Valentine’s day is past. How was yours? Mine was spent grocery shopping and alone. My husband was working and did not come home until after midnight. I don’t mind because Saturday will be our “special” time.
When I was younger, even 5 years ago, I expected so much. I expected dinner out. I wanted flowers or a gift. I usually got the dinner out. I rarely got flowers or a gift. When our kids were little my husband would bring home a plant. Now a plant is not what most women want for Valentines day. I wanted flowers. A single rose would even make it. He thought that flowers die and plants go on and on. Not with my black thumb for houseplants they don’t. I made sarcastic remarks for years until he finally got me some flowers. They were beautiful, but they weren’t that special something because the thought behind them was to stop me from complaining. I made him feel like he wasn’t measuring up because I thought he didn’t think I measured up because he didn’t do something special on Valentines day.
The thing is men and women don’t always think about the same things or even the same things the same way. Chris thought a flowering plant would remind me always that he loved me and I wanted a flower that said the same thing for a while. I already knew that he loved me always. I just wanted to be special for a while.
We all want to be treated like we are special. Like we matter to another human being more than anyone. When we have small kids, we women want to be treated like we matter, that what we do counts. We want a pat on the back, someone to take the load off of our minds and tell us how amazing we are at what we are doing. We want that small gesture that is so sweet and unforced. This is even worse when we work outside of the home. We are torn in all kinds of directions. We need the appreciation all the more from that special person in our lives.
Most men, at least most of the ones I know, love their families. The majority of what they do is for their wives and kids. It is just that their mind is on the job, the traffic, the bills, etc. They just expect the rest of it to run well because we usually make their lives run smoothly.
We drop hints and do nice things for them only to be disappointed that they didn’t do something nearly as sweet as we did for them. There are two problems with this thought process.
One, they can’t read our minds. they have no idea that when we drop hints about the bracelet that is on sale or an amazing Italian restaurant we have always wanted to eat at, that it means we would like that bracelet or to have dinner at that Italian restaurant.
Two, we can’t do something awesome for them expecting something in return. When we give him a massage, pick up his favorite beer, or just do things so he doesn’t have to, we should be doing it for the joy it brings them. Not so that we get something in return.

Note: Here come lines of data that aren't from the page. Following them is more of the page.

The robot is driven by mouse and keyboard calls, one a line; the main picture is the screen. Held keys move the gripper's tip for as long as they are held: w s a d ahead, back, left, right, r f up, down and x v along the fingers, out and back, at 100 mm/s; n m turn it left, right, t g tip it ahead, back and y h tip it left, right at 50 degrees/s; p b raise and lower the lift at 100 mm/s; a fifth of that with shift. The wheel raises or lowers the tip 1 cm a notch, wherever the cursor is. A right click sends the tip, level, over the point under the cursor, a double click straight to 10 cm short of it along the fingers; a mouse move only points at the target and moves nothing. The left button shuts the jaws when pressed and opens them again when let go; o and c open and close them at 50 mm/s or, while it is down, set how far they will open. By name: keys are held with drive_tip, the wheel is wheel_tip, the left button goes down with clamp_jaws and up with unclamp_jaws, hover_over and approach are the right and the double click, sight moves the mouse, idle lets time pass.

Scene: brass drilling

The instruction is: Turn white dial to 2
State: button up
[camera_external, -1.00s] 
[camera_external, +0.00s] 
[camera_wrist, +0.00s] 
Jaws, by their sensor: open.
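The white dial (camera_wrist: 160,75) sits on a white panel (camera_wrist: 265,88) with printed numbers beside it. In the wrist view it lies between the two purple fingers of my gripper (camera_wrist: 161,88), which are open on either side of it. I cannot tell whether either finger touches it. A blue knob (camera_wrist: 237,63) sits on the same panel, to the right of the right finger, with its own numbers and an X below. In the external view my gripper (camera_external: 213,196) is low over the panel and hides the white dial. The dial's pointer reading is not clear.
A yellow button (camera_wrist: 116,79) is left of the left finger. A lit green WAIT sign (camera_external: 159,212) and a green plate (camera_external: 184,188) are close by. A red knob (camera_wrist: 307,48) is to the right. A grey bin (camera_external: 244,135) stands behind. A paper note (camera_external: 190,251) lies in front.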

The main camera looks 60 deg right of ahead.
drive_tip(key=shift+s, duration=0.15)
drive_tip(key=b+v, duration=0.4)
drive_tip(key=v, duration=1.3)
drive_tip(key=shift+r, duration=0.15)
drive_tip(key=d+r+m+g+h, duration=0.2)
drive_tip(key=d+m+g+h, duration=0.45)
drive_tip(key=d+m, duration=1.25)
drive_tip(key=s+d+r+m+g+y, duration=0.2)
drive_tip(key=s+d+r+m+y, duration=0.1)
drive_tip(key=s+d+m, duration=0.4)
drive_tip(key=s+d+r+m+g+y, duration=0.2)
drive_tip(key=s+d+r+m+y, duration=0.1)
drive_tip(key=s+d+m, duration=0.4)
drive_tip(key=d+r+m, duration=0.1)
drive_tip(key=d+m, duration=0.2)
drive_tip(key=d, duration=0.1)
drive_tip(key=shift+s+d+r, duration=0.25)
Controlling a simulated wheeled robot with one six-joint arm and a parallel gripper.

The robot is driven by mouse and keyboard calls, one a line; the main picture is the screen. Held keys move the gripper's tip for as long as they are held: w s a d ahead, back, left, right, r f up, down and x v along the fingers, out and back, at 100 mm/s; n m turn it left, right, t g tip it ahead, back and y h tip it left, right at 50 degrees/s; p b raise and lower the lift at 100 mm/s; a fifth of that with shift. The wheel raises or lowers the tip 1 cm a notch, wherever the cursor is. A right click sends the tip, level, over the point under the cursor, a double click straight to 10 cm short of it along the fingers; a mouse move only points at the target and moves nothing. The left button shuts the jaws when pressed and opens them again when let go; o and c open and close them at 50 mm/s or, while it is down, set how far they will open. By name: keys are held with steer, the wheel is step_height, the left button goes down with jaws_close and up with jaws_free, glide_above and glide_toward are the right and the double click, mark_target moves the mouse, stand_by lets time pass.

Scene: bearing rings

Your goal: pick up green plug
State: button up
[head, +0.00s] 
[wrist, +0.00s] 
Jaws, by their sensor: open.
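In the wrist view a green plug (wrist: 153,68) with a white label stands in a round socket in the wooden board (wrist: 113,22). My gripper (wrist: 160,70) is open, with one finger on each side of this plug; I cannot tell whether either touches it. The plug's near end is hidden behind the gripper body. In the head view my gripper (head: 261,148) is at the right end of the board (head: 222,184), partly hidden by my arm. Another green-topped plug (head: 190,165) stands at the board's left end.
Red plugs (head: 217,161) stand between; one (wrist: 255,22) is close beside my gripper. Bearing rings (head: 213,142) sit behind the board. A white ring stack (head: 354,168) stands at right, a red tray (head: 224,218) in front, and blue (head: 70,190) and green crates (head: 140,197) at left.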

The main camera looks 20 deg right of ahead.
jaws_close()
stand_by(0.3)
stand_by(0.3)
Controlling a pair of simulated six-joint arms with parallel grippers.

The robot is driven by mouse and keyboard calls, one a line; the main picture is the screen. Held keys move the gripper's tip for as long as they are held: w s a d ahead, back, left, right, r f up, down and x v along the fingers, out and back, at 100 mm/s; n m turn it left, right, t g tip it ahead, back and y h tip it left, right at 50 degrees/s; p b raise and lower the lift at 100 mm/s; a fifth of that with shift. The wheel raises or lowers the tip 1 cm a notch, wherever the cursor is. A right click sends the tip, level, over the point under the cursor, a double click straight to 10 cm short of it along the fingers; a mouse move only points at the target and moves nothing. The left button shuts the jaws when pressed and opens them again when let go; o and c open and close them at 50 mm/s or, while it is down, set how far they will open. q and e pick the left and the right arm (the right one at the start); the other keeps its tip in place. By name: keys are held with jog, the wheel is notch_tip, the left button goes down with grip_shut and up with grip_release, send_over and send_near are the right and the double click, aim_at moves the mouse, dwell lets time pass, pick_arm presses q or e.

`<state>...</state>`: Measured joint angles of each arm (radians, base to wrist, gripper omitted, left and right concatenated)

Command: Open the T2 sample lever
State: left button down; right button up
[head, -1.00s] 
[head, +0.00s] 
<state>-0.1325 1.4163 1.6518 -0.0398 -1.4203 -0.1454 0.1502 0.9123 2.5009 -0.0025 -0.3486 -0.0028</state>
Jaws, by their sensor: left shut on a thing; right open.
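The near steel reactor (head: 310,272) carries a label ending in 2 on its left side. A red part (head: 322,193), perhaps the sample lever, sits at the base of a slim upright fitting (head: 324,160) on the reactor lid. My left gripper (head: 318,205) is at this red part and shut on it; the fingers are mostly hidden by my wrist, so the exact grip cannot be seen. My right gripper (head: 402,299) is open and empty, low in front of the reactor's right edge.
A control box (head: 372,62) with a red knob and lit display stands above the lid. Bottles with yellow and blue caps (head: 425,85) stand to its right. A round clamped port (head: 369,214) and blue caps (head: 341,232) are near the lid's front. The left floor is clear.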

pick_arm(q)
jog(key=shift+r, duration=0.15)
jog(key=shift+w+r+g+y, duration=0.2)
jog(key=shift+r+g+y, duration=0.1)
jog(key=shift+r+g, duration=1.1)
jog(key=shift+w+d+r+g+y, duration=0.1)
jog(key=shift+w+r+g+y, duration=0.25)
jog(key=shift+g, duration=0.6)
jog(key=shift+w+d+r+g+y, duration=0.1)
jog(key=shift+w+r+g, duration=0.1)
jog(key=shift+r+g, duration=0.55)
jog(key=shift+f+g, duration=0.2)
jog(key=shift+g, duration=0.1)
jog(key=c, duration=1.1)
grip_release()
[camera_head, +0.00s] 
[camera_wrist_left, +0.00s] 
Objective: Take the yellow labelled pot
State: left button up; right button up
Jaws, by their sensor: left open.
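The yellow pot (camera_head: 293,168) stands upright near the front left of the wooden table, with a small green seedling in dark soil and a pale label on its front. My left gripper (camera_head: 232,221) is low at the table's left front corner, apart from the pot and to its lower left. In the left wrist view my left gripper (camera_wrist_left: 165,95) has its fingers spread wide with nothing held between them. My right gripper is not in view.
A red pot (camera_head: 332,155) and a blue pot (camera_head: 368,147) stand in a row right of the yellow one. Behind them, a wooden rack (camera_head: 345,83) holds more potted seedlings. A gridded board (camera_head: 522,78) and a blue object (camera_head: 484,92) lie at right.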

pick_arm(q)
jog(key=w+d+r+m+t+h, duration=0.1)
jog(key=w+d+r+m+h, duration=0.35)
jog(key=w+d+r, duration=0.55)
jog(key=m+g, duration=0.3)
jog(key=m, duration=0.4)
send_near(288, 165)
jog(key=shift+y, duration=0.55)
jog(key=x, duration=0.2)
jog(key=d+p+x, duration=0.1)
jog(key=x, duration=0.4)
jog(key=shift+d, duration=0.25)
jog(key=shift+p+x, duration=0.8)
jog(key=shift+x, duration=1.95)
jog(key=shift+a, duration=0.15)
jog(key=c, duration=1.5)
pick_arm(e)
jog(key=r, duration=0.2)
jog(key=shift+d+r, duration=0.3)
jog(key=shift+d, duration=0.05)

I am not a fan of Valentines day. Aisha Tyler said it best in one of her stand up routines. Paraphrasing, “Women think this is the year I’ll get diamonds and the guys think this is the year I’ll get a blow job! Every one is just disappointed!” Yes, it is a little crude,but true. Both sexes have unrealistic expectations for one day of the year.
It is nice that the greeting card companies, chocolate companies, and florists make a lot of money as that helps the economy. I just think it would be better to show each other how much we love and appreciate each other all year. Not just on February 14th.
We are eating in on Saturday. I found my husband’s favorite food on sale yesterday on my grocery shopping. We will have Crab legs, cheddar biscuits, and a salad or veggie. We will relax and just enjoy each other for the night. The gift Chris is giving me is the greatest of all. Instead of buying me something he is investing in me by putting money is my saving for starting my home based business. That is unless I can find a steamer for furniture really cheap. Either way it makes me happy.